Re: Rethinking plpgsql's assignment implementation

From: Tom Lane <tgl(at)sss(dot)pgh(dot)pa(dot)us>
To: Chapman Flack <chap(at)anastigmatix(dot)net>
Cc: pgsql-hackers(at)lists(dot)postgresql(dot)org
Subject: Re: Rethinking plpgsql's assignment implementation
Date: 2020-12-12 03:16:26
Views: Raw Message | Whole Thread | Download mbox | Resend email
Lists: pgsql-hackers

I wrote:
> In any case, that approach still involves inserting some query text
> that the user didn't write, so I'm not sure how much confusion it'd
> remove. The "SET n:" business at least looks like it's some weird
> prefix comparable to "LINE n:", so while people wouldn't understand
> it I think they'd easily see it as something the system prefixed
> to their query.

> Looking a bit ahead, it's not too hard to imagine plpgsql wishing
> to pass other sorts of annotations through SPI and down to the core
> parser. Maybe we should think about a more general way to do that
> in an out-of-band, not-visible-in-the-query-text fashion.

I have an idea (no code written yet) about this.

After looking around, it seems like the ParserSetupHook mechanism
is plenty for anything we might want an extension to be able to
change in the behavior of parse analysis. The hooks that we
currently allow that to set affect only the interpretation of
variable names and $N parameter symbols, but we could surely
add much more in that line as needed.

What we lack is any good way for an extension to control the
behavior of raw_parser() (i.e., gram.y). Currently, plpgsql
prefixes "SELECT " to expressions it might want to parse, and
now my current patch proposes to prefix something else to get a
different grammar behavior. Another example of a very similar
problem is typeStringToTypeName(), which prefixes a string it
expects to be a type name with "SELECT NULL::", and then has
to do a bunch of kluges to deal with the underspecification
involved in that. Based on these examples, we need some sort
of "overall goal" option for the raw parser, but maybe not more
than that --- other things you might want tend to fall into the
parse analysis side of things.

So my idea here is to add a parsing-mode option to raw_parser(),
which would be an enum with values like "normal SQL statement",
"expression only", "type name", "plpgsql assignment statement".
The problem I had with not knowing how many dotted names to
absorb at the start of an assignment statement could be finessed
by inventing "assignment1", "assignment2", and "assignment3"
parsing modes; that's a little bit ugly but not enough to make
me think we need a wider API.

As to how it could actually work, I'm noticing that raw_parser
starts out by initializing yyextra's lookahead buffer to empty.
For the parsing modes other than "normal SQL statement", it
could instead inject a lookahead token that is a code that cannot
be generated by the regular lexer.
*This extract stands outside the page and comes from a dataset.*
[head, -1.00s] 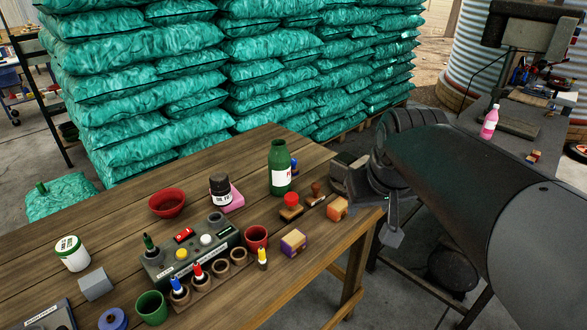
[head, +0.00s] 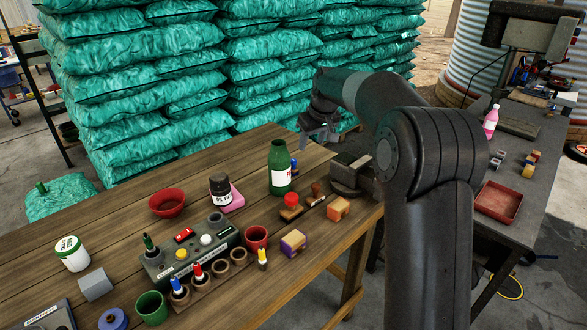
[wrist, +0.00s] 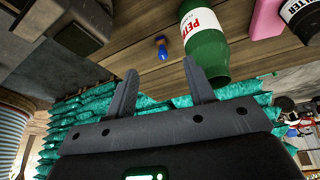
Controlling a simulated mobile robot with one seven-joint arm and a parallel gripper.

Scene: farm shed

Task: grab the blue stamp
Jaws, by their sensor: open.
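The blue stamp (head: 295,166) stands on the far edge of the wooden table (head: 120,215), partly hidden behind the green bottle (head: 280,168). In the wrist view the blue stamp (wrist: 162,47) shows whole, small and apart from the fingers, lying between their lines and beyond their tips. The bottle (wrist: 206,45) is close to its right there. My gripper (head: 319,137) is open and empty, above and to the right of the stamp in the head view. Its two fingers (wrist: 160,70) also show in the wrist view.
A red-topped stamp (head: 291,201) and a brown-handled stamp (head: 316,189) are in front of the bottle. A dark vise (head: 350,178) sits at the table's right corner. Stacked teal sacks (head: 235,70) rise behind the table.
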Then gram.y could have
productions like

EXPRESSION_MODE a_expr { ... generate parse tree ... }

where EXPRESSION_MODE is one of these special tokens. And now
we have something that will parse an a_expr, and only an a_expr,
and we don't need any special "SELECT " or any other prefix in
the user-visible source string. Similarly for the other special
parsing modes.

Essentially, this is a way of having a few distinct parsers
that share a common base of productions, without the bloat and
code maintenance issues of building actually-distinct parsers.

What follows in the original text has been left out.